It's not premature.  It clarifies that passing struct vm_page * to
pmap is unnecessary at all.  We'll need to move those MD PV data
structures to MI anyway.

This is what I'm having in my head:

        struct vm_physseg {
                paddr_t start, end;
                struct vm_page *pgs;
                struct vm_pv *pvs;

        struct vm_pv {
                /* == struct vm_page_md, or what's called "PV head" now */

        struct vm_pv_entry {
                /* == what's called "PV entry" now */

All pmaps are converted to use struct vm_pv array, instead of struct
vm_page::struct vm_page_md.

Here, the page identity is (struct vm_physseg *, off_t).  You can
retrieve the physical address of a given struct vm_page * or struct
vm_pv *, by looking up the matching struct vm_physseg from the
global list (as talked about killing vm_page::phys_addr).

Of course XIP-capable, read-only physical segments have only vm_pv[].
I think tracking PV there for shared amap is worth doing in the
"generic" XIP design.

pmaps are passed struct vm_pv *, not struct vm_page *.  Physical
address is looked up by calling a function.

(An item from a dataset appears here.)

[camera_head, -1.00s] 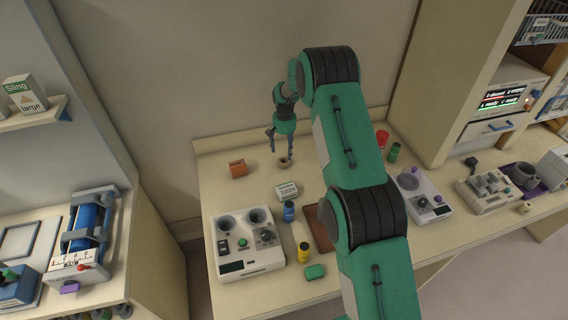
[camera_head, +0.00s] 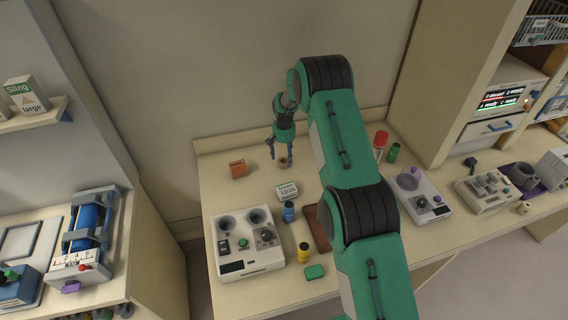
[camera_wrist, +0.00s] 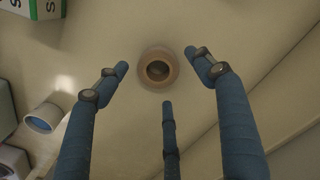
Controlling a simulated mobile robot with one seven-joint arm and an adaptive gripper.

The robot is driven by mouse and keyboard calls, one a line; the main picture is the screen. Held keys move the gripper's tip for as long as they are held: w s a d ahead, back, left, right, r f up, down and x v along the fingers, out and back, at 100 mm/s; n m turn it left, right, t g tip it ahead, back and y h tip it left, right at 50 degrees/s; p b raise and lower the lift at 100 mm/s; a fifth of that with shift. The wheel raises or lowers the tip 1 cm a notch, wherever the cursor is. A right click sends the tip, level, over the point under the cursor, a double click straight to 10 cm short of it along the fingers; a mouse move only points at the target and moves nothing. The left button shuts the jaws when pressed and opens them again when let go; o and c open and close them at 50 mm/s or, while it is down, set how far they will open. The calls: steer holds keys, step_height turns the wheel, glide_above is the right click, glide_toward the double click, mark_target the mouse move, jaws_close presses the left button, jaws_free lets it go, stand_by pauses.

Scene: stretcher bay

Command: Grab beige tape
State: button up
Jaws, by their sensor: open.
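The beige tape (camera_wrist: 158,69) is a small tan roll with a dark hole, lying flat on the table. In the wrist view it sits ahead of my gripper (camera_wrist: 163,82), roughly centred between the spread blue fingertips and apart from them. In the head view my gripper (camera_head: 281,156) points down over the tape (camera_head: 284,162), which is partly hidden by the fingers. My gripper is open and empty.
An orange block (camera_head: 238,169) stands left of the tape. A white labelled box (camera_head: 287,192), a blue bottle (camera_head: 289,211) and a white device with cups (camera_head: 245,245) lie nearer. A red cylinder (camera_head: 381,140) and a green cylinder (camera_head: 393,152) stand to the right.

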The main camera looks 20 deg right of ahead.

> > >    it doesn't look like the PMAP_UNMANAGED flag that you added before
> > >    is necessary anymore either, is that right?  if so, it should also
> > >    be reverted.  if not, what's it for now?
> > 
> > pmap_enter() passes paddr_t directly to pmap.  pmap has no clue if
> > the given paddr_t is to be cached/uncached.  So a separate flag,
> > PMAP_UNMANAGED.  Without it, a FlashROM which is registered as
> > (potentially) managed (using bus_space_physload_device) is always
> > mapped to user address as cached, even if it's not XIP.  This made
> > userland flash writer program not work.
> > 
> > The point is whether to be cached or not is decided by virtual
> > address.  Thus such an information should be stored in vm_map_entry
> > explicitly, in theory.
> > 
> > (This is related to framebuffers too.)
> there is already an MI mechanism for specifying cachability of mappings,
> see PMAP_NOCACHE and related flags.

This is fixed, thanks.

> > >  - I mentioned before that I think the driver for testing this using
> > >    normal memory to simulate an XIP device should just be the existing
> > >    "md" driver, rather than a whole new driver whose only purpose
> > >    would be testing the XIP code.  however, you wrote a separate
> > >    "xmd" driver anyway.  so I'll say again: I think the "xmd" should be
> > >    merged into the "md" driver.
> > 
> > It has turned out that the new xmd(4) is not really md(4); it's not
> >     md(4) modified to support XIP
> > but rather
> >     rom(4) emulated using RAM
> > 
> > I plan to merge xmd(4) into rom(4) or flash(4) when it's ready.
> > If you don't like xmd(4) to reserve dev namespace, I'd rather back
> > out xmd(4) totally.
> > 
> > If you don't like the name, suggest a better one. ;)
> I'll respond to this in the other thread you started about it.
> but creating a temporary device driver does seem pretty silly.
> > >    you also have an "xmd_machdep.c" for various platforms, but nothing
> > >    in that file is really machine-specific.  rather than use the
> > >    machine-specific macros for converting between bytes and pages,
> > >    it would be better to either use the MI macros (ptoa / atop)
> > >    or just shift by PAGE_SHIFT, so that there doesn't need to be
> > >    extra code written for each platform.
> > 
> > Well, xmd_machdep.c is not really xmd(4)-specific.  It *is*
> > machine-specific.  It does vtophys(), not good put in MI part.
> > 
> > ... and now I realize xmd_machdep_* should be renamed as pmap_*.
> > I'll fix this.
> and this in the other thread too.

I've made some changes this week.  I've realized that xmd(4) is as
strange as mem(4). :)  I believe its design is clarified now (I'll
fix mdsetimage(8) soon).  The only remaining problem is its name.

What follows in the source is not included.